EXCLUSIVE: Trucker says he was ticketed for using CB in Ont.

NANAIMO, B.C. — First it was smoking in a truck cab that was targeted by Ontario police. Now CBs too?

Nanaimo, B.C. trucker Lyle Christie was traveling through Kapuskasing, Ont. when he saw a couple of four-wheelers using a right turn lane to pass a tractor-trailer.

Christie picked up his CB and warned the other trucker about the passing motorists. In turn, the other trucker warned Christie there was an OPP officer behind him with lights flashing.

Christie’s account is that he looked in his side mirror and couldn’t see a police cruiser behind him, but steered his load of frozen poultry to the side of the road anyway. Sure enough, the trucker on the other end of the CB was right.

It was a little after 7 p.m. on March 27, and according to Christie, two officers approached his window. They appeared irate at having to follow Christie along the highway and approached the cab with their hands on their holstered firearms. He says they yelled for him to keep his hands on the steering wheel.

Freaked out, Christie claims he told the officers he never saw their vehicle behind him because they must have been tucked in too close to his trailer. The only reason he pulled over was because he was on the CB and another driver notified him of the flashing lights.

The officer told Christie he was trying to pull him over for speeding, which Christie denies because, "the road is so rough you can’t even do 30 km/h there." 

Perhaps an isolated incident, but one trucker says he
was ticketed for using a CB radio under Ontario’s
held-held device law, even though they’re
supposed to be exempted under the rule for three years.

“If I was going more than 50 km/h I’d be amazed," he tells todaystrucking.com. "I hate to speed through those little towns on the highway because the people that live there just hate it."
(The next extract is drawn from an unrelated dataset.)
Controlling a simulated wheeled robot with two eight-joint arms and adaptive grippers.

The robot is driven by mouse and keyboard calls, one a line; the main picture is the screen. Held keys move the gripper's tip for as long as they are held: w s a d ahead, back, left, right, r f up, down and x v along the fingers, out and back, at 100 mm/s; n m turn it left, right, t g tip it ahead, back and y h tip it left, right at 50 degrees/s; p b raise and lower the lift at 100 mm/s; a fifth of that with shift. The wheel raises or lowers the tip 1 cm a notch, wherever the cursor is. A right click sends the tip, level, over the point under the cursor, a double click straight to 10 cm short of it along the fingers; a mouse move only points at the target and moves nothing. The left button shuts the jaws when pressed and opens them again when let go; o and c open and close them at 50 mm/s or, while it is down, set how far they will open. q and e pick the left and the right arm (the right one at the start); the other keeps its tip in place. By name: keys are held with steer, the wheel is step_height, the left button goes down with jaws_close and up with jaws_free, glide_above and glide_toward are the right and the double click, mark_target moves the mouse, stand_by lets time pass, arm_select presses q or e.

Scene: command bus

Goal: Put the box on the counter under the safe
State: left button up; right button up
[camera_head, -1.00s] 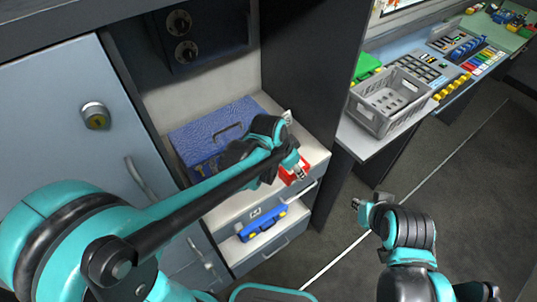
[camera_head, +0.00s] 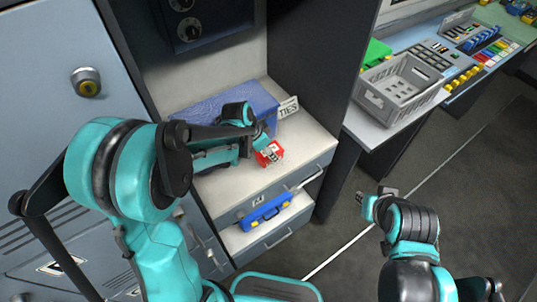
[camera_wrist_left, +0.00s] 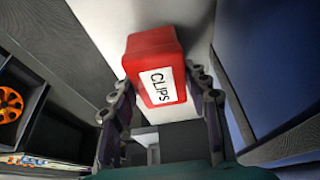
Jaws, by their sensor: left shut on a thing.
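A small red box (camera_head: 269,155) is at my left gripper (camera_head: 260,147) over the white counter (camera_head: 292,147). In the left wrist view the red box (camera_wrist_left: 158,70) carries a white label reading CLIPS. It sits between the two fingers of my left gripper (camera_wrist_left: 162,95), which is shut on it. I cannot tell whether its underside touches the counter. The dark blue safe (camera_head: 205,25) with round dials is above the counter. My right gripper (camera_head: 372,200) hangs over the floor at the right, away from the counter; its fingers are too small to read.
A blue case (camera_head: 220,98) stands at the back of the counter, with a white TIES label (camera_head: 288,107) at its right. A dark partition (camera_head: 320,60) bounds the right side. Below, an open drawer holds a bright blue case (camera_head: 265,213). A grey crate (camera_head: 398,90) stands on the right desk.

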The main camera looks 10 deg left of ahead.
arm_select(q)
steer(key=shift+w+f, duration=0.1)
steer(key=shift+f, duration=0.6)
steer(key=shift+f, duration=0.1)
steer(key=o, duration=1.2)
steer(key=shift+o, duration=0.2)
But in the end, the officer who pulled Christie over didn’t issue him a speeding ticket. Since the trucker had admitted to using his CB from behind the wheel, the OPP officer issued Christie a $150 ticket for using a hand-held communication device, even though CBs are supposed to be okay under Ontario’s new distracted driving laws.

“I’m definitely going to fight it,” says Christie. “It’s a crock.”

The OPP declined to comment on the incident.

When the province first rolled out the rules, truckers using their CB radios while driving were supposed to be exempted from the law for three years until the market came up with a suitable hands-free two-way radio.

But now even that provision is in doubt as the Transport Ministry is reconsidering the CB part of the ban altogether. Recently, the Ontario Trucking Association received the following message from the MTO: "We have noted the OTA’s concerns and we acknowledge that, before the sunset date, the ministry will review the appropriateness of the exemption in consultation with the industry."

While it is good news for truckers, it doesn’t do much for Christie right now, in what appears to be a fairly isolated incident.

The Owner-Operator’s Business Association of Canada, the Truckers’ Voice, and the OTA, all tells us they are not aware of any of their members receiving distracting driving tickets for using a CB radio.

According to Bob Nichols, head of communications with the MTO, the law as its currently written should allow truckers to use their CB radios while driving, for the next three years at least.

“We only say, here’s what the legislation says,” he explains. “It’s up to the officers to interpret that act and decide whether a ticket or charge is warranted. Then, ultimately, it’s up to the courts to decide whether or not that ticket or charge is valid.”

Christie says it’s going to cost him about five times the amount of the fine to hire someone to fight the ticket on his behalf.

“I’m not going back into Ontario again,” he says.